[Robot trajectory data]
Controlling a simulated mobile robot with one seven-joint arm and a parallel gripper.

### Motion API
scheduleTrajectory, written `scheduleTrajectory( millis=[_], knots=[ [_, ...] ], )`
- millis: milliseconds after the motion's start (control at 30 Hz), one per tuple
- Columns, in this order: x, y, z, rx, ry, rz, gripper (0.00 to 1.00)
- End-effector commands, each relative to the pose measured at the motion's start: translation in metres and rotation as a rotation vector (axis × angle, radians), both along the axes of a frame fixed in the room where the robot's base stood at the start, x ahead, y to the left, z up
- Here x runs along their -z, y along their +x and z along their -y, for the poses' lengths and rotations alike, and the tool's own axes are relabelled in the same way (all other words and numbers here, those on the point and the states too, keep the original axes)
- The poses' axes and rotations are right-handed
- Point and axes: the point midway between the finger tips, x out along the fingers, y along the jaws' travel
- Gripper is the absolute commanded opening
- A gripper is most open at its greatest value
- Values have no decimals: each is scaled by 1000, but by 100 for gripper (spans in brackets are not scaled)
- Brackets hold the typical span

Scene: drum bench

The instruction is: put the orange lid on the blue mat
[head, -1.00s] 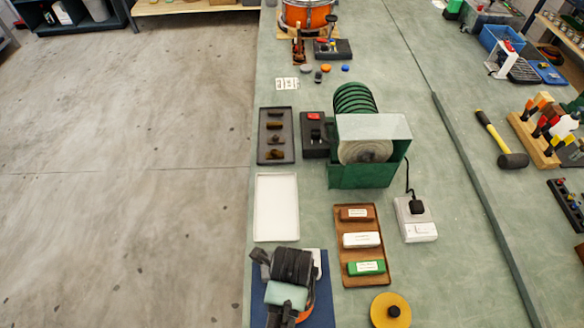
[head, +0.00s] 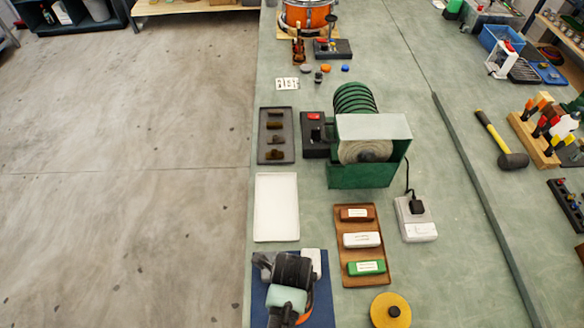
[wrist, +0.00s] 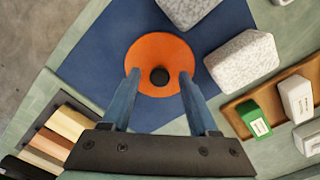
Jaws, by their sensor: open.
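The orange lid (wrist: 150,50), a round disc with a black knob, appears to lie flat on the blue mat (wrist: 95,58) in the wrist view. My gripper (wrist: 159,75) is open, with one finger on each side of the knob and a gap to it on both sides. The fingertips overlap the lid in the picture; their height above it is hard to tell. In the head view, my gripper and wrist cover much of the mat (head: 325,300), and only a sliver of the lid (head: 307,309) shows.
Two speckled grey blocks (wrist: 241,61) (wrist: 188,8) stand close to the lid. A brown tray (head: 346,282) with labelled blocks is right of the mat. A yellow lid (head: 380,312) lies nearby. A white tray (head: 276,207) behind the mat is empty.

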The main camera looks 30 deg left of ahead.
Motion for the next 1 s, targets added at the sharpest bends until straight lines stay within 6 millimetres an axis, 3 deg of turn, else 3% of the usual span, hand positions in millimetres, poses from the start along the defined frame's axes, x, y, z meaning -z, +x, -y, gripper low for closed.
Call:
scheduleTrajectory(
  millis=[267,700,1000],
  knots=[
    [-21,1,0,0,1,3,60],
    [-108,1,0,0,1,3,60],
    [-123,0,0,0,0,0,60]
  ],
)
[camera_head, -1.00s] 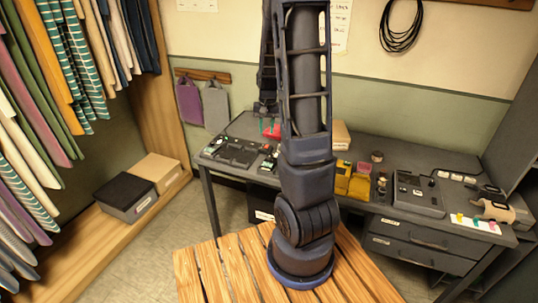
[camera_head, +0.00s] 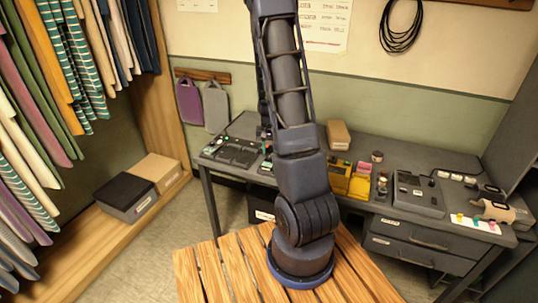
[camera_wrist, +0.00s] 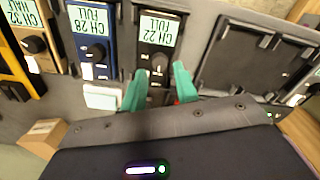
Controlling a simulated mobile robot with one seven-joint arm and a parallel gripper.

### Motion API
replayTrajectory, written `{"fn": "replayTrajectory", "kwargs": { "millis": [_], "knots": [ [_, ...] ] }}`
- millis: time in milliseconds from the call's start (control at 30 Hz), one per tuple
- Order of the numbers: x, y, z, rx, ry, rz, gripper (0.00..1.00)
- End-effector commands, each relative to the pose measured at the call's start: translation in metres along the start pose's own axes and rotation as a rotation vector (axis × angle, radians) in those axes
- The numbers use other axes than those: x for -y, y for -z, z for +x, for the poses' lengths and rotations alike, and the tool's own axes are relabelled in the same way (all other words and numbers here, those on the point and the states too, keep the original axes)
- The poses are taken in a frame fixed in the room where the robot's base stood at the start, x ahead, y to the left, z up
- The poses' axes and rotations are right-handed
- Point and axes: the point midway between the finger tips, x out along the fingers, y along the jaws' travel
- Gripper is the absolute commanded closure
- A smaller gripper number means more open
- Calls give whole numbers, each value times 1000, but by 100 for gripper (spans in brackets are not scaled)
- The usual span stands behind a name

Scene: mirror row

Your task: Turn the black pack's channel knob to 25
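The black pack (camera_wrist: 158,22) is in the wrist view, with an upside-down label reading CH 22 FULL. Its dark channel knob (camera_wrist: 158,66) sits below the label. My gripper (camera_wrist: 160,70) has two green fingers, spread apart, with tips to the left and right of the knob. A gap seems to show on each side, but I cannot tell whether either finger touches. In the head view the arm hides most of the gripper and the pack.
An empty dark tray (camera_wrist: 250,62) lies right.

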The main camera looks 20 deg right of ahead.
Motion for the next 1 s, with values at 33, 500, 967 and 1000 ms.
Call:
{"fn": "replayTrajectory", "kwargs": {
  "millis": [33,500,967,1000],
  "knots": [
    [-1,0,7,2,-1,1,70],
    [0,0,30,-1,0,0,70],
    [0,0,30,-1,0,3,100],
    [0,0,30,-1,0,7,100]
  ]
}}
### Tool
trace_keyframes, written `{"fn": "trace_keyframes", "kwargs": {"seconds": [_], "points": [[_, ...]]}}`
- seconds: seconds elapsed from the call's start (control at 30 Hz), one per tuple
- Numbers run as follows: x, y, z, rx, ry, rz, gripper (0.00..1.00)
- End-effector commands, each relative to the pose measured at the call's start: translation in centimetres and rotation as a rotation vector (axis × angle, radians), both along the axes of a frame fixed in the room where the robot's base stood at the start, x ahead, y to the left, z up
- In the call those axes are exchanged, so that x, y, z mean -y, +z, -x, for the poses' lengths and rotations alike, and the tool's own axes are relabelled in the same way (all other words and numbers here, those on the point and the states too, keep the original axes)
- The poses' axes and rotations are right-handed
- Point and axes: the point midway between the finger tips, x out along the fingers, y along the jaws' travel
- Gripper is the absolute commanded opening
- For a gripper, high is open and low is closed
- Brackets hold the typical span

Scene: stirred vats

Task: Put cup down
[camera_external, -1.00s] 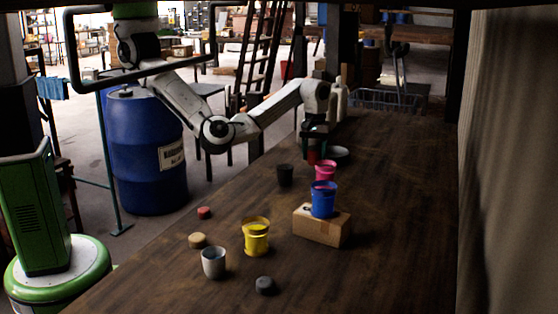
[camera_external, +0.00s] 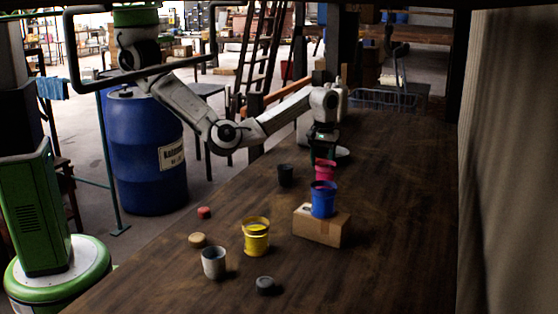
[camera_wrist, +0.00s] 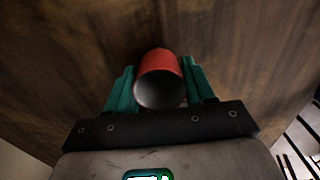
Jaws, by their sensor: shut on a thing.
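A blue cup (camera_external: 323,200) stands on a cardboard box (camera_external: 318,226). The right side of the table (camera_external: 410,200) is clear.

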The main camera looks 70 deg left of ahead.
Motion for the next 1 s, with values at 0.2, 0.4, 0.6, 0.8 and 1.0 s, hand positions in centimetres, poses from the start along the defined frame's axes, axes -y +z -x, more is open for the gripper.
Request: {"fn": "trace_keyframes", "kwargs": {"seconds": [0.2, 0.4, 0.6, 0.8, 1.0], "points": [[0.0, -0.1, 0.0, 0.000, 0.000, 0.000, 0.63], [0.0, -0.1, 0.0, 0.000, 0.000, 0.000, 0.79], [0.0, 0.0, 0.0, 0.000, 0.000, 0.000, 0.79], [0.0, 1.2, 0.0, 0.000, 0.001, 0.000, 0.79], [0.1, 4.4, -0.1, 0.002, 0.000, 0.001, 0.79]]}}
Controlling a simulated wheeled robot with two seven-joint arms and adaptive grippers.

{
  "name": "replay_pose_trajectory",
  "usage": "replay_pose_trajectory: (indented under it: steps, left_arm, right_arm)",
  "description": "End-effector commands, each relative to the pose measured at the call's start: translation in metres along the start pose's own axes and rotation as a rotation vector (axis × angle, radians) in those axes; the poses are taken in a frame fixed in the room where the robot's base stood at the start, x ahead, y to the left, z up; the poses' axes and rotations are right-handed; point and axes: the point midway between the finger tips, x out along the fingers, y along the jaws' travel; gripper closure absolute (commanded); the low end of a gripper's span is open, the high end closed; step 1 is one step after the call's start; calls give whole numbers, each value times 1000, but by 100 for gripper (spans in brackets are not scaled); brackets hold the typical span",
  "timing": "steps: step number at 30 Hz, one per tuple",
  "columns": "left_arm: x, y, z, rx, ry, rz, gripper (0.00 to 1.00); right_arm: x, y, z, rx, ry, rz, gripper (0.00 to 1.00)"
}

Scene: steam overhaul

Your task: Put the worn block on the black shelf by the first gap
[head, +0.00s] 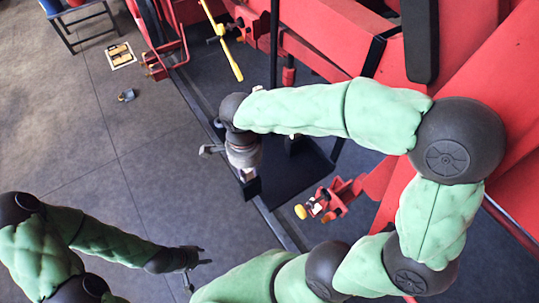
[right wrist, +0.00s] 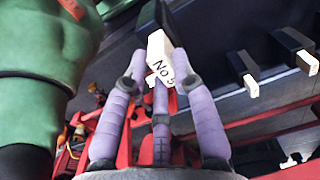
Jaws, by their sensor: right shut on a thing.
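My right gripper (right wrist: 160,72) is shut on a block with a white face (right wrist: 160,50) marked "No 5", held between its purple-grey fingers. I cannot tell wear on this block. In the head view my right gripper (head: 240,170) hangs over the left side of a flat black surface (head: 300,178), which looks like the black shelf. Whether the block touches that surface is unclear. My left gripper (head: 196,268) is open and empty, low over the grey floor. I cannot make out the first gap.
Two dark bars with white ends, one nearer (right wrist: 244,75) and one further right (right wrist: 298,52), show beside the held block. Red machinery with a yellow-tipped part (head: 302,211) stands right of my right gripper. A yellow bar (head: 222,42) is above. The floor at left is mostly clear.

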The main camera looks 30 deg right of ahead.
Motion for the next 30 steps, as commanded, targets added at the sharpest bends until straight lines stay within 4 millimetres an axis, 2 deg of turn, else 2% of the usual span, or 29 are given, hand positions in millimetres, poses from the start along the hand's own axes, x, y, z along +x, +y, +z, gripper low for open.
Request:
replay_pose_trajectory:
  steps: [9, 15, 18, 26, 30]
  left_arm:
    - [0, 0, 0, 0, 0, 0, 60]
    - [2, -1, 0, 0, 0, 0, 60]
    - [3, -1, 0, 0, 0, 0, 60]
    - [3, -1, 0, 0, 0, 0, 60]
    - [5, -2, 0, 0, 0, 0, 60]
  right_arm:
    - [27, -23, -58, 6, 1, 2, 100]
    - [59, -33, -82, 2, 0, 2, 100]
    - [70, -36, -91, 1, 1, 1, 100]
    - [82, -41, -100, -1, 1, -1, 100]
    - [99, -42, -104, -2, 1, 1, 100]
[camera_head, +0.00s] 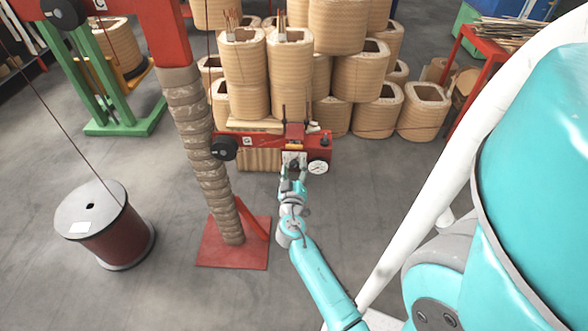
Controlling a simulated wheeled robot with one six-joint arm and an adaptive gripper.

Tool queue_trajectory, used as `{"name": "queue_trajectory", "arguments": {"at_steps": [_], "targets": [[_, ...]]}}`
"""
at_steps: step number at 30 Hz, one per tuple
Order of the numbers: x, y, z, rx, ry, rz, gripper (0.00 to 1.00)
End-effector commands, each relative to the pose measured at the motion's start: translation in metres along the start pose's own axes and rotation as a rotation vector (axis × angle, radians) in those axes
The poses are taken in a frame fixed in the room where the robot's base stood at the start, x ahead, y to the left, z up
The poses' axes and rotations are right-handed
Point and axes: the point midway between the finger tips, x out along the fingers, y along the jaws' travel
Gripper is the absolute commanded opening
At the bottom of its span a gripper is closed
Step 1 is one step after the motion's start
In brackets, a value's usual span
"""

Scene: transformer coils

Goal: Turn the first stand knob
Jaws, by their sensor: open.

What you are asked to do
Only the lines from the one containing "At the bottom of its span a gripper is closed" through the end of the entries above belong in the answer; repeat them exactly.

Result below
At the bottom of its span a gripper is closed
Step 1 is one step after the motion's start
In brackets, a value's usual span
"""

Scene: transformer coils

Goal: Turn the first stand knob
Jaws, by their sensor: open.

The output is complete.